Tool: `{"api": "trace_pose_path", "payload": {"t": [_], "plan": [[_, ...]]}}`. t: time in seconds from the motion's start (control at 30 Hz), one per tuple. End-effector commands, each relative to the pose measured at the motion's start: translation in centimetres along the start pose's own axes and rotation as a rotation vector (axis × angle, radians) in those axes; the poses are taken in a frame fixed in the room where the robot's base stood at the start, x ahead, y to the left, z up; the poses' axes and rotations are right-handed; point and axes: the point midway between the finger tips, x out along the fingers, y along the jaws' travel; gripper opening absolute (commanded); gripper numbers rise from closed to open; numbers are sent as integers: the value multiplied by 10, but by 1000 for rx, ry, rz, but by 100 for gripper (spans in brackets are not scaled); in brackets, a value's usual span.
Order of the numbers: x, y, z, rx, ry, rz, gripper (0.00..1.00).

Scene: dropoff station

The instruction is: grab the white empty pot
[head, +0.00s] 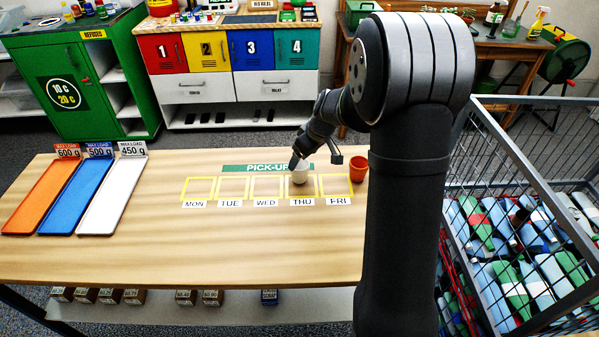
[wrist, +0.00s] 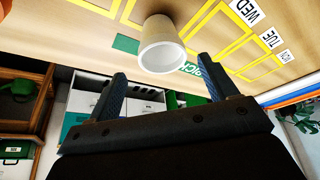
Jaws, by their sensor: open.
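The white pot (head: 300,174) stands on the wooden table at the THU square of the pick-up strip, partly hidden by my gripper in the head view. In the wrist view the white pot (wrist: 161,45) shows its open rim and looks empty. My gripper (head: 296,163) is right at the pot in the head view. In the wrist view my gripper (wrist: 168,80) is open, its two dark fingers apart with nothing between them. The pot lies just beyond the fingertips, roughly between their lines. I cannot tell whether they touch.
Orange (head: 40,200), blue (head: 78,195) and white (head: 112,198) trays lie at the table's left. A wire cage (head: 500,180) with several bottles or packs stands at the right. The table's middle front is clear.

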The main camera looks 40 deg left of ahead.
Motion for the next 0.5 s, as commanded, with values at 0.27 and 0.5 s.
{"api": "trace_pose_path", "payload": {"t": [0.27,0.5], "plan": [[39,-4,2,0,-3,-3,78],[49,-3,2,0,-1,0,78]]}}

------

WHAT YOU HAVE TO DO.
Pick out the part that begins with the line containing "Order of the" and finishes with the line containing "[wrist, +0.00s]", both included. Restate it exactly, without images.

OUTPUT BELOW.
Order of the numbers: x, y, z, rx, ry, rz, gripper (0.00..1.00).

Scene: dropoff station

The instruction is: grab the white empty pot
[head, +0.00s] 
[wrist, +0.00s] 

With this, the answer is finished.